Nikkor 28mm f/1.4E manual focusing to the inf untilclick goes past the inf point

3 years 4 months ago #702820 by ssamtfe
Hi everyone

Soo, just bought this beauty, nikkor 28 f/1.4E, pretty happy with it but
I'm quite used to shooting in manual focus, most of my lenses are in
fact older mf, and when I turn the focus ring of this lens to infinity
on the indicator strip it goes slightly past the mark and I get out of
focus. Is this thing normal? By the way, indicator strip does stop at
slightly left of infinity mark, but the physical ring itself will keep
turning after that. There of course is a tactile response that indicates
a stop but you can rotate past it. I never owned a G or above(newer)
lens so wondering if this is at all normal.

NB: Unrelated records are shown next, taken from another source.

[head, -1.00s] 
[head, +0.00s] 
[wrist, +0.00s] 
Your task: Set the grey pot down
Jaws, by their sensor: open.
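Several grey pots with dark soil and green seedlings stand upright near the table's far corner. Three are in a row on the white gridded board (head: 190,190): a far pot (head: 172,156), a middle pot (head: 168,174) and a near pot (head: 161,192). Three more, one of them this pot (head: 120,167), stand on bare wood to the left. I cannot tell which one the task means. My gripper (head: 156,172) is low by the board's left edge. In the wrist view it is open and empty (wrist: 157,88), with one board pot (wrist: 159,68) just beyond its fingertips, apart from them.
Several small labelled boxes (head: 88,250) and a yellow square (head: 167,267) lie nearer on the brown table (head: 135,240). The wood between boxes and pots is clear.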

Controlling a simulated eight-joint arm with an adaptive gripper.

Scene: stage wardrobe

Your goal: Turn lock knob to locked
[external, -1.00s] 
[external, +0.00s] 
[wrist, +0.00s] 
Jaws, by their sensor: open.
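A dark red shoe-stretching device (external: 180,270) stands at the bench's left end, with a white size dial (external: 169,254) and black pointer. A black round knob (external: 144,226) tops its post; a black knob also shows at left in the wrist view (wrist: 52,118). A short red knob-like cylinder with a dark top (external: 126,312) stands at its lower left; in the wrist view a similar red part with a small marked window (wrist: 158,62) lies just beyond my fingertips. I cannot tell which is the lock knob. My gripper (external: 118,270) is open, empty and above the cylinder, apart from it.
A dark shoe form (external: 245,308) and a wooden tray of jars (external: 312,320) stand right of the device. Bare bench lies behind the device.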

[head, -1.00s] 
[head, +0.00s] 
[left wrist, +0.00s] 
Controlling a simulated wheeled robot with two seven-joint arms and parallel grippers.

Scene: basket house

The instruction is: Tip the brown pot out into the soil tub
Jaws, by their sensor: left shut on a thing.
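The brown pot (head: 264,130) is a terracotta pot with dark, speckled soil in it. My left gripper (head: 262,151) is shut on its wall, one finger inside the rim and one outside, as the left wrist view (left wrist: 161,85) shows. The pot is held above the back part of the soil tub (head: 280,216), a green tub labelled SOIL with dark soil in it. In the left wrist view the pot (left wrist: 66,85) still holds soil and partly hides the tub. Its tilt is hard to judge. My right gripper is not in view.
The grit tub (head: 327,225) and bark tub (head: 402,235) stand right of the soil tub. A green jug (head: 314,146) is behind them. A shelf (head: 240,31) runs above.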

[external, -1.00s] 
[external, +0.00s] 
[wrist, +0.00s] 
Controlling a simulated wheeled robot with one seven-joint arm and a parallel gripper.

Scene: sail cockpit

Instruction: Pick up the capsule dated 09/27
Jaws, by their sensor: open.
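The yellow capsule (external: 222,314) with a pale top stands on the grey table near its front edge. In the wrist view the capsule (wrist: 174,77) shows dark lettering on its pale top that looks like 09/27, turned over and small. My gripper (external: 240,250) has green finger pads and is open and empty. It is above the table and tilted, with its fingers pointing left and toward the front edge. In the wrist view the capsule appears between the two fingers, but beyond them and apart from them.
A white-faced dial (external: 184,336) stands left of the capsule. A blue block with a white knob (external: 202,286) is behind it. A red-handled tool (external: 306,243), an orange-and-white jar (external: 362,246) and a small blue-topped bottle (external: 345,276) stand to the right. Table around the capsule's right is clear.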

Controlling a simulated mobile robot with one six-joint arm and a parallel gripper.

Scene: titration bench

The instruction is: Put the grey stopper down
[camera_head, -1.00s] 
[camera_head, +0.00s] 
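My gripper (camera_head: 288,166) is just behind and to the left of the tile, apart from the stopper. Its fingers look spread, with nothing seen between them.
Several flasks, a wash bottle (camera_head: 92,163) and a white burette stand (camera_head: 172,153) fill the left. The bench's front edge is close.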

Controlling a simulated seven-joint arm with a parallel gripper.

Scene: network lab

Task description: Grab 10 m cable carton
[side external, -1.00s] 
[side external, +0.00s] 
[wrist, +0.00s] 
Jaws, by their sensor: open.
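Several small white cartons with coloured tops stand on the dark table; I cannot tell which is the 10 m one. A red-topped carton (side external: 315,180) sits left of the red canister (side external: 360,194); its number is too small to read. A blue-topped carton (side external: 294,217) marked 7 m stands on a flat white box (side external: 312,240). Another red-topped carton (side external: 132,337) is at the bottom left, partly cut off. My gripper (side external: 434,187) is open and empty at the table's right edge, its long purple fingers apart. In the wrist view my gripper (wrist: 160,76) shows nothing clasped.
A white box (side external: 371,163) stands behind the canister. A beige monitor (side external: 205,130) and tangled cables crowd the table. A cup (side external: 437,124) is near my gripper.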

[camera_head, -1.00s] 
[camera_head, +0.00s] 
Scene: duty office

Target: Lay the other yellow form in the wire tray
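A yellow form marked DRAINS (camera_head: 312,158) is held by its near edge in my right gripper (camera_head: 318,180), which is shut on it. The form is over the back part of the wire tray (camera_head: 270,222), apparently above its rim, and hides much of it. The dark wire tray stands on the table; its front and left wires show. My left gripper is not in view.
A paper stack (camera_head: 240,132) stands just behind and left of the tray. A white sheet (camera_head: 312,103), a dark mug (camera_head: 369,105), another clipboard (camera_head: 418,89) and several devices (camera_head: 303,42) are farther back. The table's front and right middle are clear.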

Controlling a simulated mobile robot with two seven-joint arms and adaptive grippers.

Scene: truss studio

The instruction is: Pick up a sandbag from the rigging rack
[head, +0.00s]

Just to clarify, this is not something I've never seen before, I've bought 35mm f/1.4 AI-S, a much older lens about 8 years ago, used, and
it has the same issue, although it's manual, it doesn't focus on
infinity at the stop mark but goes past it, exactly like my new nikkor
28 f/1.4E. The difference is 35mm was used and I accepted it as-is,
whereas 28mm was bought at retail shop, shiny new.
And no, my camera (D700 which is the intended shooting camera for this
lens purchase) is not out-of focus as well, because I have other lenses
which DO properly focus on infinity upon hitting the stop mark, and
those lenses perform consistently on my other older DX camera (D5100) as
well, results do look the same(in a way because DX isn't FX but the
focus appears exactly the same).
This 28mm doesn't have a focus issue in auto mode when in A/M mode on
either camera. It stops perfectly pointing at the middle of inf sign on
an indicator strip, and image looks perfectly focused to infinity at
that point. On both D5100 and D700.
So the problem I have is that I cannot blindly turn the focus ring to
infinity and shoot, I'll have to look at the indicator or live view to
see the detail, in which case it'll be simplier to never bother
switching it to M mode at all.


,
3 years 4 months ago #702838 by Nikon Shooter
This is a too good lens to tolerate that, have it checked!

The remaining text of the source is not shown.